My customer wrote:
We are planning on using Doherty configuration in one of our design and this is going to induce non linearity.
We need pre-distortion or linearizer built into our design so that it can make the output linear. Linearizer gets a feedback from the output signal and adjusts the input signal to make the output linear. Hope this helps.
I came to know that TI makes some of these devices. It would be nice to get a contact person at TI to discuss more about their products and see whether they suit our application
Here are the specifications of the linearizer we are interested in
Frequency range: 2.3GHz- 2.4GHz
PAR: 7dB to 9dB
I looked at TI website and found some for baseband(GC5325) but could not find anything for our frequency range.
Do you have any suggestions or recommendation?
Thank you
Hello,
In DPD applications using the GC5330 or GC5337, the suggestion is to use an Evaluation Module, and your target PA for a test.
You can look at the EVM description under the GC5330 portion of the TI website. The DPD system can accomodate a 3rd to 7th order correction, depending on the signal BW, and the DPD rate. The DPD rate can be 153.6, or 307.2 for the GC5330. The DPD rate can be 184.32 or 368.64 for the GC5337. The support signal bandwidth would be (DPDrate * .9)/ correction_order [example 153.6Mhz DPD rate, 5th order correction, 27.65Mhz signal BW). In practice people have used the 153.6 HPM rate for 40Mhz systems.
The RF system utilizes a high IF approach, the IF is selected based on the feedback ADC topology. Normally the feedback is centered over a Nyquist zone, Fs/4,3FS/4, or 5Fs/4; the most common is 3FsADC/4.
The IF to RF conversion is handled by an IQ Modulator. If you look at the TSWS3085 (IQ Modulator) and TSW1249 (IQ Demodulator for complex feedback) they can operate from 700Mhz to over 2.5Ghz. In final systems, you need to filter out other clock harmonics and provide filtering and bias between the DAC and IQ Modulator. Please contact Ken Chan (kenchan@ti.com), about the Data converter card specifications.

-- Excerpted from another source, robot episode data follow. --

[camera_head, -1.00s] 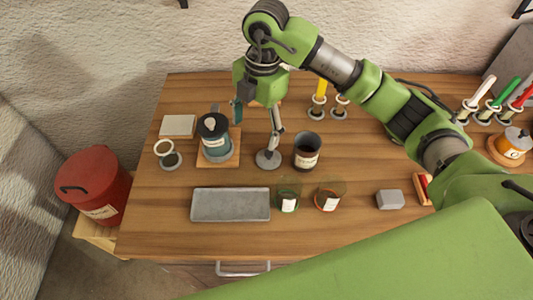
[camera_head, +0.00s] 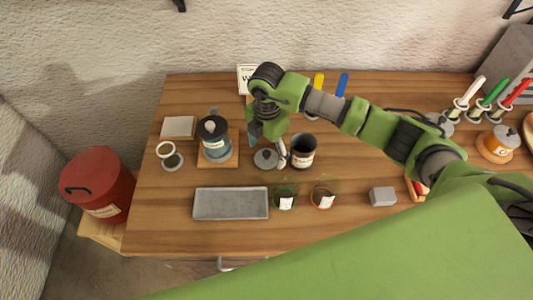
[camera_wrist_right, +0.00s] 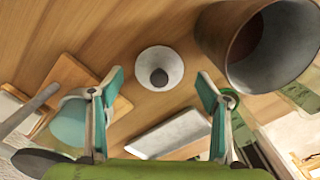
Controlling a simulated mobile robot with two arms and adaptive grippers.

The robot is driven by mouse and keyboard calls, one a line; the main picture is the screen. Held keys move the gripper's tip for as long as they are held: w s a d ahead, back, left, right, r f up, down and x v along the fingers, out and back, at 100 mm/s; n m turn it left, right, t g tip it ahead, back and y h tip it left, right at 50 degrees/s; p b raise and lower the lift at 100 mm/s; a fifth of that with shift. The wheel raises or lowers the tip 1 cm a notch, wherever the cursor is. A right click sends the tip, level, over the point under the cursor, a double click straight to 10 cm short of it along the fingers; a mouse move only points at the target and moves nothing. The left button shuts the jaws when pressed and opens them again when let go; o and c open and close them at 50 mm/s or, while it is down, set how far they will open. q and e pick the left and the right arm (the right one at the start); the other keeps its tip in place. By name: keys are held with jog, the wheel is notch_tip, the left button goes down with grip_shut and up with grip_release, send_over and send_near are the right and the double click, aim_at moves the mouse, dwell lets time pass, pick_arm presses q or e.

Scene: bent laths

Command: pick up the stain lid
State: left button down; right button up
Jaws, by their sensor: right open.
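The stain lid, a round grey lid (camera_head: 265,160) with a dark knob, lies on the wooden table just left of the dark labelled can (camera_head: 304,151). In the right wrist view the lid (camera_wrist_right: 160,68) shows whole, knob up, just beyond the fingertips. My right gripper (camera_head: 269,146) is open and empty above the lid, partly covering it in the head view. In the wrist view its teal-padded fingers (camera_wrist_right: 161,84) stand apart, one to each side of the lid's knob. The can (camera_wrist_right: 262,45) stands open close to the right finger. My left gripper is not in view.
A blue-grey pot (camera_head: 215,145) stands on a wooden board to the left. A grey tray (camera_head: 231,203) and two small glass jars (camera_head: 284,198) (camera_head: 323,198) are in front. A grey block (camera_head: 383,197) lies to the right. The table's front left is clear.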

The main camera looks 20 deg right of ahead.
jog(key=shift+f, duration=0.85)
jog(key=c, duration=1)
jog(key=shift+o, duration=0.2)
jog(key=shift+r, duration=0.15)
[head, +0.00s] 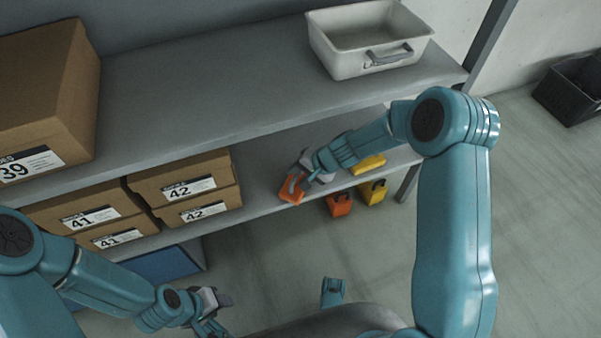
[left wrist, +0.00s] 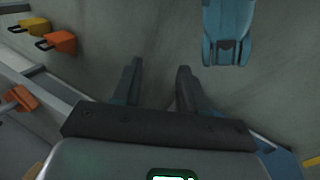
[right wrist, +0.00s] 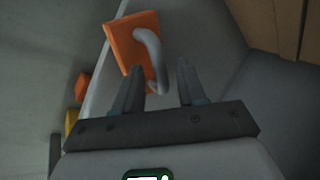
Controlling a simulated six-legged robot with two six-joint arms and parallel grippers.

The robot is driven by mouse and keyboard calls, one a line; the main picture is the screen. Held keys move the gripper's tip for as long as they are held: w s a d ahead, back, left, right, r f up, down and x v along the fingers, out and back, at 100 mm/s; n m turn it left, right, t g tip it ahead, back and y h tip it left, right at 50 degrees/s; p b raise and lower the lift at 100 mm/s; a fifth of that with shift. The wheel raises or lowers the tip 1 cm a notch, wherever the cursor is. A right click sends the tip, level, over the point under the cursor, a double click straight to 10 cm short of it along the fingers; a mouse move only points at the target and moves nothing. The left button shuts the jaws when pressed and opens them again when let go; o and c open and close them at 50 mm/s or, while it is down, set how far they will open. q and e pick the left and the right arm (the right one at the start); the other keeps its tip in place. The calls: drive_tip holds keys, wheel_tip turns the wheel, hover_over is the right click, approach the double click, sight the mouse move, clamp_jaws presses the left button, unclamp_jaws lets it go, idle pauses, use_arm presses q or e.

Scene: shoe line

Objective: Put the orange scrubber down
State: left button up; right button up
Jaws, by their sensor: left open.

I think the GC5330 EVM should work at the 2.3 to 2.4Ghz range.
Regards,
Radio Joe
Hi Joe,
I did not see and EVM specific to the GC5330. The TSWS3085 does not list the GC5330 as being used on it. Does the user have to get the GC6016EVM and swap IC's?
Hello
The older GC5330, GC5337 EVM had DAC 3283, IQ Modulator 3720 on the EVM board. This worked in the frequency range you have specified. The older EVM had an onboard real receiver architecture, mixer, common LO with Tx, filter, and ADC used for feedback. Some different frequency ranges needed diffferent mixer components for feedback.
The newer experiments used the older GC5337 EVM with a digital output for the DAC 3484, using the TRF3704 IQ modulator. This worked in the frequency range you have specified. A TSW1249 was built as a complex demodulator for feedback, this used an IQ demodulator, common Tx LO, and a dual ADC.
The current GC6016 digital EVM has digital connectors only. The TSW3085, and TSW1249 can be ordered with the digital EVM. Please contact Ken Chan (kenchan@ti.com) to get more information on the components, schematics, layout, and ordering information. The TSW3085 uses the DAC3482, with the TRF 3705 modulator. The TSW1249 uses a Complex demodulator, and dual TI ADC.
Using a 2.4Ghz RF example, with a 153.6Mhz DPD rate, 204.8Mhz feedback rate. You would have a 153.6Mhz IF, The LO is externally provided to the EVM, so within the range of the IQ Modulator, or IQ Demodulator, the digital portion has a specific DPD rate, ADC rate and IF.
The GC6016 EVM is the title. It is in the same family as the GC5330, GC5337. http://www.ti.com/tool/gc6016evm
The TSW3085 is listed here http://www.ti.com/tool/tsw3085evm
The TSW1249 is not listed, you will need to get that information from Ken Chain.